Pangea mulling Toronto listing (Source: Miningmx)

Brendan Ryan
Posted: Wed, 16 Jan 2008

[miningmx.com] -- THE private placement of up to C$15m by Pangea Diamond Fields may well signal a diversification from London to Toronto by the AIM-listed diamond explorer.

The reason is that Canadian investors have more appetite for this kind of speculative junior mining stock than investors in London which makes listing on the Toronto stock exchange more attractive.

It’s significant the money will be raised by a syndicate of agents led by RBC Capital Markets which is one of the leading Canadian financial institutions involved in the resource sector.

Ambrian Partners - the nominated adviser and broker (Nomad) which handled Pangea’s listing on AIM in October 2006 after placing shares at 60p to raise ₤15,9m - is “included” in the syndicate.

Diamond stocks generally have not done well over the past year despite widespread predictions that a shortage of diamonds is looming as jewellery demand rises at around 5% annually but no major new mines have been found.

According to Pangea, a shortage of rough supply is expected for the next ten years as global production stays constant and demand increases which will push up the price of rough diamonds.

“The market will be favourable for at least five years for any company bringing successful new projects on-stream,” a Pangea investor presentation stated.

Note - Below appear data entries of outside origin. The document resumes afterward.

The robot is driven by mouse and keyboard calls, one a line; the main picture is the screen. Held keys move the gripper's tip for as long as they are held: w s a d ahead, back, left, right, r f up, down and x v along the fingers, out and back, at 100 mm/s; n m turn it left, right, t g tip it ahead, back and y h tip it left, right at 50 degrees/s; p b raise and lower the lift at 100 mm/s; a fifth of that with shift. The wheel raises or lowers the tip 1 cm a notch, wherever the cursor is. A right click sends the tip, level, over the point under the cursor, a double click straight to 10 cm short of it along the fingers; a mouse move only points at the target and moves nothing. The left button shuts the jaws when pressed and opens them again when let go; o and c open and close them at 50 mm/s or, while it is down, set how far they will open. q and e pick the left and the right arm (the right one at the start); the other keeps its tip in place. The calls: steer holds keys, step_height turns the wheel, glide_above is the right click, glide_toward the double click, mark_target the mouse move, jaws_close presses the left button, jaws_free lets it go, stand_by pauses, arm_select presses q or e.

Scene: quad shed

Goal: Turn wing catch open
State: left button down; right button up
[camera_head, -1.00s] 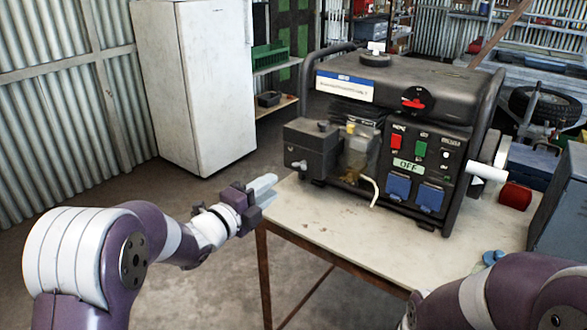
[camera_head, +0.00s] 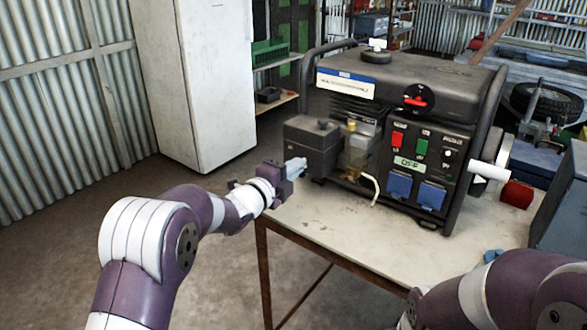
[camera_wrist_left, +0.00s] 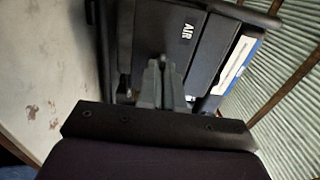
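The black air-filter box (camera_head: 312,143) sits at the left end of the generator (camera_head: 405,130). Its lid reads AIR in the left wrist view (camera_wrist_left: 188,32). My left gripper (camera_head: 298,164) is at the box's left front corner, with its pale fingers pointing at it. In the left wrist view the fingers (camera_wrist_left: 160,85) are close together against the box's dark side. The wing catch is hidden behind the fingers, and I cannot tell whether they touch or grip it.
The generator stands on a pale worn table (camera_head: 330,225). A thin pale hose (camera_head: 374,190) hangs beside the clear bowl (camera_head: 356,152). A white fridge (camera_head: 190,85) stands behind, left.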

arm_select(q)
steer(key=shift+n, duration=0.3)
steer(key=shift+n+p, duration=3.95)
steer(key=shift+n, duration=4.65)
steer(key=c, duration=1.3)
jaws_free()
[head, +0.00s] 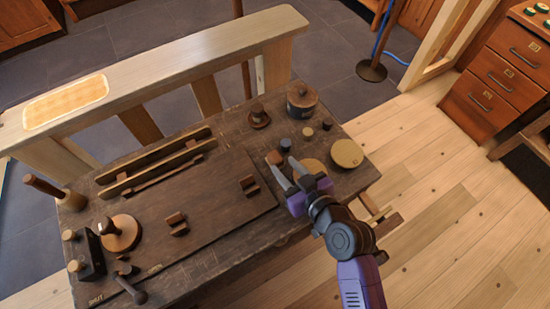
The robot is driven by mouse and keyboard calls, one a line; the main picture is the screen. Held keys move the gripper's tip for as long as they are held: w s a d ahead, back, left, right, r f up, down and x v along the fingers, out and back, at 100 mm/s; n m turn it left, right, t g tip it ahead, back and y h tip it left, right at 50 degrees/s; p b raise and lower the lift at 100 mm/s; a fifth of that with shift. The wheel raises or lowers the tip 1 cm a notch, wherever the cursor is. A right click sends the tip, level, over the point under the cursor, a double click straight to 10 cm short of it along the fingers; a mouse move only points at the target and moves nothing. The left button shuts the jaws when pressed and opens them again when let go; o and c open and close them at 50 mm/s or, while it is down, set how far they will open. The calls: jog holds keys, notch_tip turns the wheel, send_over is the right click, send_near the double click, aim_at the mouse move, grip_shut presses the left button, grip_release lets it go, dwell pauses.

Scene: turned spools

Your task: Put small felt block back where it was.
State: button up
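My gripper (281,163) reaches over the right part of the workbench (225,255). Its two pale fingers are apart, with a gap showing between them. A small reddish-brown piece (274,157) is close by the left fingertip, and a small dark purplish piece (286,145) is just beyond the right fingertip. Whether either fingertip touches them I cannot tell. I cannot tell for sure which of these is the small felt block.
Tan discs (347,153) lie right of my gripper. A dark board (215,205) with a slotted rack (160,165) fills the middle; tools crowd the left end.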

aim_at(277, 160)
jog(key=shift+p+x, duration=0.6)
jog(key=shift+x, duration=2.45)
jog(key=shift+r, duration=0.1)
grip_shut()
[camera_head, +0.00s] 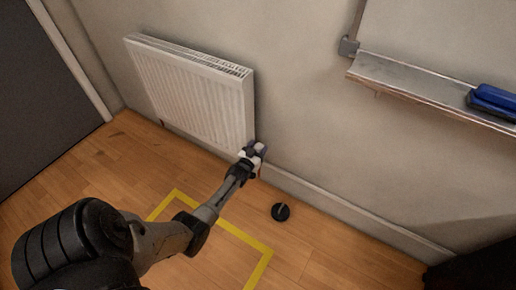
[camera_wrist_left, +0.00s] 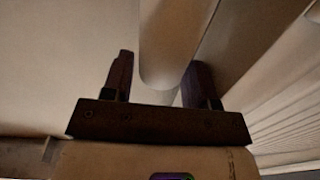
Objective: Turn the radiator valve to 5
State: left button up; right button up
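The white panel radiator (camera_head: 195,95) hangs low on the wall in the head view. My left gripper (camera_head: 256,153) is at its lower right corner, where the gripper covers most of the valve. In the left wrist view a smooth white cylinder, which looks like the radiator valve (camera_wrist_left: 172,45), reaches down between the two dark fingers of my left gripper (camera_wrist_left: 160,82). The fingers are apart, with a clear gap on the left side; the right finger is close to the cylinder, and contact cannot be told. No number on the valve is readable. My right gripper is not in view.
A black round doorstop-like object (camera_head: 280,212) is on the wooden floor to the right of my arm. Yellow tape (camera_head: 245,237) marks the floor. A whiteboard tray (camera_head: 420,85) with a blue eraser (camera_head: 493,99) juts from the wall at upper right. A dark door (camera_head: 40,100) is at left.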

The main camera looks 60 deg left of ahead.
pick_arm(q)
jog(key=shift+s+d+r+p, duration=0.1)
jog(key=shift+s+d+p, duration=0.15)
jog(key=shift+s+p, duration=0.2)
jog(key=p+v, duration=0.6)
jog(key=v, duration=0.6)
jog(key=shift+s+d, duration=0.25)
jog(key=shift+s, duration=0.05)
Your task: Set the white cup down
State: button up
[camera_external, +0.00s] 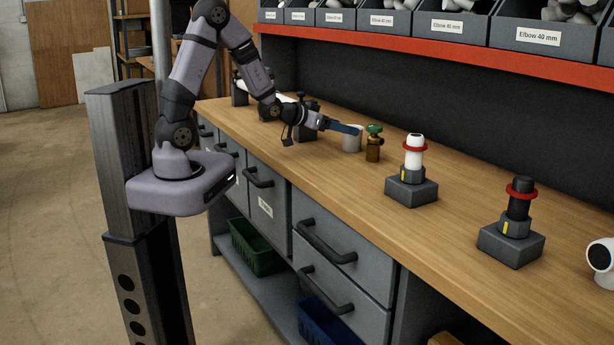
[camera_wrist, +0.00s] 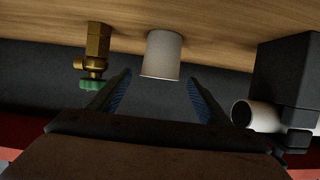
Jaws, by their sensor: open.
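The white cup (camera_external: 351,142) appears to stand upright on the wooden bench, just left of a brass valve with a green knob. In the wrist view the cup (camera_wrist: 162,56) is at the top centre, against the wood. My gripper (camera_external: 350,129) is at the cup's upper part in the external view and hides some of its rim. In the wrist view my gripper (camera_wrist: 160,82) is open, its blue-padded fingers spread to either side of the cup's near end. A gap shows on each side, and neither finger seems to touch it.
The brass valve (camera_external: 373,145) stands close beside the cup. A dark block with a white pipe (camera_wrist: 264,115) is on the other side in the wrist view. Grey bases with a white (camera_external: 412,175) and a black fitting (camera_external: 515,220) stand farther right. Bare wood lies between.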

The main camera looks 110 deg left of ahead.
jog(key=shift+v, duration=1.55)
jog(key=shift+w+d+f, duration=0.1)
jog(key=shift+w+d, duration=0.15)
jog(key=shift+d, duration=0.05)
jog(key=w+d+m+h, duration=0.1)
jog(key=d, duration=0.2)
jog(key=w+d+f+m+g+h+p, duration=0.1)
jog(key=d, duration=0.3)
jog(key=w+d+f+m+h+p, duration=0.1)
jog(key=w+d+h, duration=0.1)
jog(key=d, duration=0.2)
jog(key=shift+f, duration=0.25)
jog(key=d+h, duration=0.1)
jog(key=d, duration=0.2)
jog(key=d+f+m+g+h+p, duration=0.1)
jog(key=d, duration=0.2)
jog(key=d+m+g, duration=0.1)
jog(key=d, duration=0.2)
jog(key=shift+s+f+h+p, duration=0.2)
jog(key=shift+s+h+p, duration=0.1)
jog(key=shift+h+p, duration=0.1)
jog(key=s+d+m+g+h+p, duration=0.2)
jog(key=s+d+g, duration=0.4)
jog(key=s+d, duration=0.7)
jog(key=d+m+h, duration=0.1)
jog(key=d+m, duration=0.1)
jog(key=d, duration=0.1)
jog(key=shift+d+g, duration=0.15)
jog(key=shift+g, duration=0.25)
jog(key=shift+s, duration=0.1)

Yet Pangea has fared particularly badly on AIM. The share price ticked up briefly to around 64p in May last year but since then it’s been one way traffic back down. Pangea dropped to a new low of 49.5p today.

By comparison, Clifford Elphick’s Gem Diamond has at least held onto its value since it listed in London at 950p in February last year.

Toronto-listed Rockwell Diamonds has way outdone both of them. Since listing at 40c in February 2006 Rockwell shares have twice reached the 80c level and currently sit around 60c. The company listed on the JSE in December.

Shareholders in JSE listed Diamond Core Resources this week overwhelmingly approved a takeover of the company by Toronto-listed BRC Diamonds to create BRC Diamond Core which will have its primary listing in Toronto.

Speaking from London, Pangea CEO Rob Still commented: “AIM is a capital raising market after which there seems to be little liquidity for trading the shares.

”Investors also seem wary of many of the junior mining stocks and what they are looking for right now seems to be cash flow. We are not there yet but we want to be cash positive by mid-2009.”

He added the money being raised was needed to take three of Pangea’s exploration projects into commercial production.

Pangea has ten projects underway in four countries which are the Central African Republic (CAR), the Democratic Republic of Congo (DRC), Angola and South Africa.

So far one project is at a “pilot” mining stage while three are at bulk sampling stage with a target set of getting six of them to the bulk sampling stage by the first quarter of 2008.

The pilot mining is being carried out at the Cassanguidi project in Angola while bulk sampling is underway at the Dimbi project in the CAR as well as the Harts River and Patsema/Geluksdal projects in South Africa.